# Written instruction
Count the lines below that contain the word "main", and reply with only that number.
* BEGIN Dataset extract *
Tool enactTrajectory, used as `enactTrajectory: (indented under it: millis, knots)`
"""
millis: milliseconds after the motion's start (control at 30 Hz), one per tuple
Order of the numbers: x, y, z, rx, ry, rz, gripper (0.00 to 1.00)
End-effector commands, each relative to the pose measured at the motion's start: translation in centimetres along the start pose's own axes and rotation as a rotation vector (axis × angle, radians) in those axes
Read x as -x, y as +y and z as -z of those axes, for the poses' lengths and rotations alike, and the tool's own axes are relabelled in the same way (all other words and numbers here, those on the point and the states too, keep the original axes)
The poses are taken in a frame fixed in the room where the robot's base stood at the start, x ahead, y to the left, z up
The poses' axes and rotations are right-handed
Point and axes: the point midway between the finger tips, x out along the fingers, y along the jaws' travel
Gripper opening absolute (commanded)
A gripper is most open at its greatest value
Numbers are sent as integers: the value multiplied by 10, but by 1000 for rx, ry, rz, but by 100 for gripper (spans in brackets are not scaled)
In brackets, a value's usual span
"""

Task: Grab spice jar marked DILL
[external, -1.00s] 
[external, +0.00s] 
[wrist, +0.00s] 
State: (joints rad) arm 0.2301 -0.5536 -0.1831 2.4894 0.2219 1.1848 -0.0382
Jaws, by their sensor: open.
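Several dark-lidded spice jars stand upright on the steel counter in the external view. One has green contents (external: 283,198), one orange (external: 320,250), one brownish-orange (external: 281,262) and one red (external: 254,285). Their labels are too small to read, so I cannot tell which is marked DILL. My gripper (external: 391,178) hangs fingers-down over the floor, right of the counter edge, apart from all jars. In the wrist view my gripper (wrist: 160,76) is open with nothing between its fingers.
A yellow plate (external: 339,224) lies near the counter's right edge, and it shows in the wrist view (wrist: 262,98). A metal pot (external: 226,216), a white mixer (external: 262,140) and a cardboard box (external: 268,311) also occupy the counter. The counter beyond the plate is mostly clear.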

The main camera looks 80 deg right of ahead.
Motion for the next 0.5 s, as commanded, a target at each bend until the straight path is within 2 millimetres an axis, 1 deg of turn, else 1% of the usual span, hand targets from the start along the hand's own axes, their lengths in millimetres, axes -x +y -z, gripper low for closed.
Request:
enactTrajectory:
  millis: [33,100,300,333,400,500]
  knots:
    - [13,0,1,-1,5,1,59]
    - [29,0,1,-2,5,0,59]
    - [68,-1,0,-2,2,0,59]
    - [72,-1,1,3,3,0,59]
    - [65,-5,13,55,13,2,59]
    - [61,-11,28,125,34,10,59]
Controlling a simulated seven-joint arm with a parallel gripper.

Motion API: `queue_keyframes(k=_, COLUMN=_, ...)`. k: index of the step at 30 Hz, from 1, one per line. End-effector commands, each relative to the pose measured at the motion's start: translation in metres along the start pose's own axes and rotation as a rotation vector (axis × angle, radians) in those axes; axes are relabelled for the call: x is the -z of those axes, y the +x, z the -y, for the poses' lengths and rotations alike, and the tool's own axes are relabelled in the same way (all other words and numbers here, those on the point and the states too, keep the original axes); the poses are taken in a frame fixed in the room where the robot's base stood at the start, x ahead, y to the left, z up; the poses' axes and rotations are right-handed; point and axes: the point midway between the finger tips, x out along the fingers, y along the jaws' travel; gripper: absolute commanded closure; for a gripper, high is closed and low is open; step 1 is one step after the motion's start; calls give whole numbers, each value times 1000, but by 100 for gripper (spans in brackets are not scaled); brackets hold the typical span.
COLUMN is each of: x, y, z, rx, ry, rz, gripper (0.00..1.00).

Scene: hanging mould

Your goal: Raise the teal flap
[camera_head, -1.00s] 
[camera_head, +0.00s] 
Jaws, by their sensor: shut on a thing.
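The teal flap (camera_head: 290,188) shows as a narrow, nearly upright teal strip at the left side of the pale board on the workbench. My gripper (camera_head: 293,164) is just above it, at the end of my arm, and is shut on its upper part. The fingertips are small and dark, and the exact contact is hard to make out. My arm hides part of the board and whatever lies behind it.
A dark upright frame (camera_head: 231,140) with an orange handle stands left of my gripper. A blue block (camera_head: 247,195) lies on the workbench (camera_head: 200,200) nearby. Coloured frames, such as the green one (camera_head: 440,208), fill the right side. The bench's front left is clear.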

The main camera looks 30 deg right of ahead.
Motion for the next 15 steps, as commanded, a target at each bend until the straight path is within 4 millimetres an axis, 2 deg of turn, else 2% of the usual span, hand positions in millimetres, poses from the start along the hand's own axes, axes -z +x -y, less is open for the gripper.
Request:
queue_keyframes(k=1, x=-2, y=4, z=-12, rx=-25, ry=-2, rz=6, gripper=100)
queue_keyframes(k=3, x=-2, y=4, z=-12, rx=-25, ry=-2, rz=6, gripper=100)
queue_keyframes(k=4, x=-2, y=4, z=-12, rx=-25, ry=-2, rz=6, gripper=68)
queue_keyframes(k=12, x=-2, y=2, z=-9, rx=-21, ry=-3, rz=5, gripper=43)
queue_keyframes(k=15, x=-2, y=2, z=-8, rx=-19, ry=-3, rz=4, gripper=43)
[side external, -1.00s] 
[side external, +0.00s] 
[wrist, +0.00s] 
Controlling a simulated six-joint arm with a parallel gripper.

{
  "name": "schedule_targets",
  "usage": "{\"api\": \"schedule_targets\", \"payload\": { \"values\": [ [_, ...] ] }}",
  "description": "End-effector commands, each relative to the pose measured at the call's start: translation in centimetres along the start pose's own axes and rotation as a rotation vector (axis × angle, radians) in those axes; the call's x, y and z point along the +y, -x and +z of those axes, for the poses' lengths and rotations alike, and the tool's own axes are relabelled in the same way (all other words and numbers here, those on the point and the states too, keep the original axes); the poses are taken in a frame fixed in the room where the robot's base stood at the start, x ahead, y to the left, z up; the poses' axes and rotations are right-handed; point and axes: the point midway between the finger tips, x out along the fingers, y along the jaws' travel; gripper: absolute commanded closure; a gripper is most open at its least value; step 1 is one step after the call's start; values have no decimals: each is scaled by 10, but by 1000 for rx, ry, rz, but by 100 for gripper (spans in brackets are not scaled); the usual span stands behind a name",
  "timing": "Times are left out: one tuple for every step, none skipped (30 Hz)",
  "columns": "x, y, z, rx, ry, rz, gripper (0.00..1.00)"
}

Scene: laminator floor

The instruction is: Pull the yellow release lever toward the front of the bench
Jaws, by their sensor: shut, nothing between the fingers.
* END Dataset extract *
# Written response
2